Good IA is invisible. When the structure matches users’ mental models, navigation feels intuitive. Users don’t think about where to click — they just know. This alignment doesn’t happen by accident. It requires research, testing, and deliberate structural decisions made before the first wireframe is drawn.

How It Works / Types

Information architecture operates through four core components:

Organization Systems

How content is grouped and categorized. An e-commerce site might organize products by category (shoes, shirts, accessories), by audience (men, women, kids), or by use case (running, casual, formal). The right system depends on how your users think about the content — not how your internal teams are structured.

Labeling Systems

The words used to represent categories and links. Labels must be clear, concise, and meaningful to users. “Resources” means different things to different people. “Help Articles” or “Design Templates” tells users exactly what to expect.

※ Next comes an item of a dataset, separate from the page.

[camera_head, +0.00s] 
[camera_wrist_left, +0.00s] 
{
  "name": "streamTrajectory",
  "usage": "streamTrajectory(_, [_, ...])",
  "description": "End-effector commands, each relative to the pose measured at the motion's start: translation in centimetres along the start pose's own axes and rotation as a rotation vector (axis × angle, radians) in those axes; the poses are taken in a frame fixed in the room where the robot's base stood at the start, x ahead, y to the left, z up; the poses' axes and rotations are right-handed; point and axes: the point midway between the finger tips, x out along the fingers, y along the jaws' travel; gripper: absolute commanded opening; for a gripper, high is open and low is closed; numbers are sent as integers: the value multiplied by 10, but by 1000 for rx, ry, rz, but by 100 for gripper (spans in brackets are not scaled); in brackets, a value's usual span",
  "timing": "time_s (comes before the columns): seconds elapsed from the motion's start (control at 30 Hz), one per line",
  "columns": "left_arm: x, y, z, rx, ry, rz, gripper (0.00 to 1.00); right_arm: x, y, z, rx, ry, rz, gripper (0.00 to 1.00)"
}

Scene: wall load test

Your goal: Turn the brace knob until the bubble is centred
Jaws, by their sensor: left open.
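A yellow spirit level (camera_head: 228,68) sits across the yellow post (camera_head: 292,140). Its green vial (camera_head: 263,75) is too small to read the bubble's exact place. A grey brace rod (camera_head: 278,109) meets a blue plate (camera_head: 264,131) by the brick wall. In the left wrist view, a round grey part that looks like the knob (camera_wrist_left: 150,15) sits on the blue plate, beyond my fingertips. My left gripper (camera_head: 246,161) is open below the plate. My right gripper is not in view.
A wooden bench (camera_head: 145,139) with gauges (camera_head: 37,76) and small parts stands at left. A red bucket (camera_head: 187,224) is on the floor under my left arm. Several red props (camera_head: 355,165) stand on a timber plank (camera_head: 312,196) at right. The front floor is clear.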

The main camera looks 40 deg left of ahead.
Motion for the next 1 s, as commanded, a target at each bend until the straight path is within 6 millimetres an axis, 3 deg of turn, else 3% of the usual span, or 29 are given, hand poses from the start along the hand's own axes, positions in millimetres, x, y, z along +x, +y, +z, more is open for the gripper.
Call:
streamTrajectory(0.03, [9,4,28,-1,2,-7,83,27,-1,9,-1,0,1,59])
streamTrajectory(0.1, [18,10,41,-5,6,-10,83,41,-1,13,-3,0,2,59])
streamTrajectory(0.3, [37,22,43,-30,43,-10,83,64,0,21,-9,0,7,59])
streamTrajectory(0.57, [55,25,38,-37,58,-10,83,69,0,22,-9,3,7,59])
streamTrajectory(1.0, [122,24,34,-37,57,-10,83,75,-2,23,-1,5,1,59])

How users move through the structure — primary menus, secondary menus, breadcrumbs, search, filters. Good navigation provides multiple paths to the same content because different users look for the same thing in different ways.

Search Systems

How users find content when browsing fails. Effective search includes auto-suggestions, filters, and clearly formatted results. For content-heavy products, search is often the primary navigation method, not a fallback.

Real-World Example

Consider how Spotify organizes millions of songs. Users can reach the same song through multiple paths: searching by title, browsing by artist, exploring genre-based playlists, checking their listening history, or following algorithm-driven recommendations like Discover Weekly.

This isn’t an accident — it’s deliberate information architecture. Spotify’s IA recognizes that music discovery is non-linear. Users don’t think in a single hierarchy. They browse by mood, by activity, by what friends are listening to. The IA supports all of these mental models simultaneously, which is what makes Spotify feel effortless despite its enormous content library.

How to Apply

  1. Run a card sorting exercise. Give users a set of content items on cards and ask them to group the cards into categories that make sense to them. This reveals how real users — not your team — naturally organize information. Both open sorting (users create categories) and closed sorting (users sort into predefined categories) provide valuable insights.

  2. Create a content inventory before designing navigation. List every piece of content your product has or will have. You can’t organize what you haven’t mapped. A simple spreadsheet with page name, content type, and proposed location is enough to get started.

  3. Test your structure with tree testing. Give users a text-only version of your navigation hierarchy and ask them to find specific items. No visual design, no layout — just labels and structure. If users can’t find things in the tree, prettier navigation won’t fix the problem.

  4. Use clear, specific labels. Replace vague terms like “Solutions” or “Resources” with descriptive labels like “Pricing Plans” or “API Documentation.” When in doubt, run a quick preference test with users — five minutes of testing can prevent months of confusion.

  5. Design for multiple navigation paths. Don’t force users into a single route. Combine hierarchical menus with search, cross-links, and contextual navigation. Different users approach the same content from different angles — support all of them.

Common Mistakes

Mirroring your org chart in the navigation. Internal team structure rarely matches how users think about your product. “Engineering,” “Marketing,” and “Sales” might describe your company, but users think in terms of tasks: “Buy,” “Learn,” “Get Help.” Always prioritize user mental models over internal structures.

Treating IA as a one-time activity. Products grow. New features, content types, and user segments emerge over time. An IA that worked at launch can become a tangled mess two years later. Schedule regular IA reviews — especially after major feature launches — to ensure the structure still serves users.

Going too deep. Navigation hierarchies deeper than three levels frustrate users. If finding a specific page requires four clicks through nested menus, the structure needs flattening. Users should reach any important content within two to three interactions from the homepage.